China managed to earn money equivalent to 1.2 trillion yen in Hong Kong only during last year. But a Chinese government-managed investment company listed on the Hong Kong Stock Exchange went bankrupt early in this year. Not only stock prices dropped sharply but also construction work has been suspended in many places. The unemployment rate rose to 3.8 %, the highest level in 14 years. Since the number of tourists has decreased because of depression in all Asia, Chen doesn’t do much business. He said, “People are aware of the problems, so that they voted in the election.” He expects much of the new Legislative Council.
The Hsinhua News Agency only said, “On the whole, the election was open, fair and clean,” but it didn’t mention the revival of the pro-democracy forces. Western journalists criticized the Hsinhua News Agency for the report, but they themselves rather had a political whiff. When I called Li Jun = fictitious name (36), an executive of a publishing company in Beijing, he said, “I would forget about the election if you didn’t ask me.” He said that not only he but also their readers were not interested in the election in Hong Kong. “I don’t care who is elected to the legislature in a provincial city. I’m satisfied with my present work here and more interested in the culture of the mainland. Hong Kong doesn’t appeal to me at all.”
The number of the seats directly elected shall be 30 seats in the Hong Kong Legislative Council (60 seats) six years later, but only 20 seats were contested at this direct election. After Hong Kong’s handover the election system was also changed from the single-member constituency system, where a candidate electoral fortune depends on his popularity, into the medium proportional-representation constituency system, where pro-Chinese parties are advantageous, so that the People’s Republic of China can secure her sovereignty under the system consistent with the Basic Law of Hong Kong.
Even if it is a direct election, people have to register themselves in the electoral register. Only about 2.8 million people, 65 % of the eligible citizens, have the right to vote. One of them, an insurance salesman Sheng Di = fictitious name (33) said, “I registered myself two years ago, because an official in charge was persistent. But I have never voted yet.” He said he was not interested in politics because the government had not produced any satisfactory results. Since the SAR government didn’t take any appropriate measures to cope with situations such as the epidemic of chicken influenza and the overcharging scandal where hotels charged Japanese tourists too much, the civic economy was damaged badly. “Business is more important than politics.
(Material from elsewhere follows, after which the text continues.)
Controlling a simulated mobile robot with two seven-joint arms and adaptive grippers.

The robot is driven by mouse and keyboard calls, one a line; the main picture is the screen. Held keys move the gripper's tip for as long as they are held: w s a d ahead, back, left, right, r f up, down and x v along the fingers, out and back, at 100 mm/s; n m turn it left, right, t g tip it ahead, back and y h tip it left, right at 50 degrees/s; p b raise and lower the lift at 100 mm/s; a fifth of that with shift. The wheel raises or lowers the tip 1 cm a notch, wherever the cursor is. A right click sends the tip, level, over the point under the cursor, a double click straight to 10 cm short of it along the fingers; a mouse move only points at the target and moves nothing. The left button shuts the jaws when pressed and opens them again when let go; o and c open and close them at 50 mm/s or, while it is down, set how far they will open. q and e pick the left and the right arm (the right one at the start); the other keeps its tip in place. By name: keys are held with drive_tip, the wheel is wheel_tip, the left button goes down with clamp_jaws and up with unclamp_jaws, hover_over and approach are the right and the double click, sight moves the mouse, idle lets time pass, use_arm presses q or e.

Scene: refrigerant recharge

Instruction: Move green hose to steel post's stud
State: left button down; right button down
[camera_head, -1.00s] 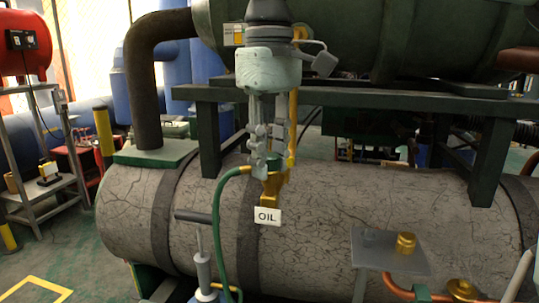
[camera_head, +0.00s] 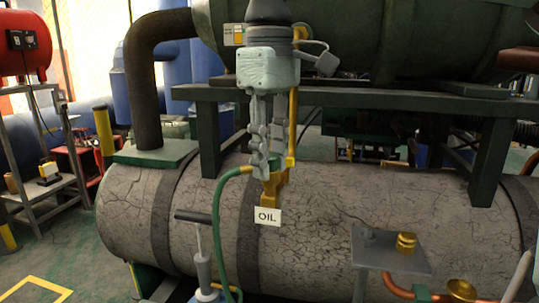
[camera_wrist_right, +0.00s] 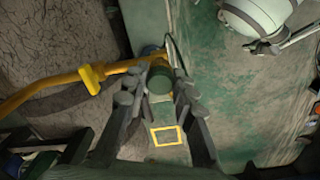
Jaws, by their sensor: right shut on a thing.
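The green hose (camera_head: 217,215) rises in an arc from the floor in front of the tank. Its upper end has a yellow collar (camera_head: 246,170) and a green fitting (camera_wrist_right: 160,82) at the brass bracket with the OIL label. My right gripper (camera_head: 267,168) points down from above, its fingers shut on this green fitting. The fingers hide part of it in the head view. The steel post (camera_head: 392,258) has a flat grey top at the right front; a small grey stud (camera_head: 369,234) shows on it, apart from the hose. My left gripper is not in view.
The brass bracket (camera_head: 268,196) with the OIL label (camera_head: 267,216) and a vertical yellow pipe (camera_head: 293,125) stand close to my right gripper. A pump with a T-handle (camera_head: 193,217) is beside the hose. A brass piece (camera_head: 406,242) sits on the post's top.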

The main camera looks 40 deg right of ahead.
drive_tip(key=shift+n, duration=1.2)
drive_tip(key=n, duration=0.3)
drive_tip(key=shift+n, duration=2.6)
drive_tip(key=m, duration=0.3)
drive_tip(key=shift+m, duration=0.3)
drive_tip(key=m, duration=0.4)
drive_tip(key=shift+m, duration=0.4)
And then my family.” Sheng Di busies himself with selling insurance today too.
A gap in enthusiasm between the press and the citizens
During the telephone interviews with the citizens, I found there was a gap in enthusiasm between the press and the citizens. Now Chinese can make a better living if they work hard, unless they are radical in political activities. Maybe this is proof that socialism and capitalism successfully harmonize in both mainland China and the Hong Kong Special Administrative Region. Dr. Unryu Suganuma of the Institute of Moralogy, a specialist in Japanese Chinese relations, analyzed this on neutral ground.
He pointed out that Britain started a democratic election in Hong Kong under the regime of the last governor Patten from the ulterior motive for wanting to keep her influence on Hong Kong even after the handover. The voter turnout in the British colonial period was low, which was at the level of 30 percent, but considering that the citizens had rather great interest in politics because of the Tiananmen Square Incident and the insecure establishment after the handover, there was a doubt that the figures were manipulated. Now people have been less worried about the government’s commitment to keep the ‘One Country, Two Systems’ policy, because the Chinese Communist Party didn’t oppress them for the past year. Dr. Suganuma doesn’t regard this 53 % turnout as high. He thinks it showed that Hong Kong citizens were relieved and have trust in the Chinese government.
If you take notice of the pro-democracy policy of mainland China that introduced free election system at village level, that is, at the bottom, it is predictable that a Hong Kong Legislative Council election under the Red Flag will turn to a full-scale democratic election step by step. He said that we should have a proper understanding of China that is adopting opposite approaches to democratization from Russia’s top-down approaches.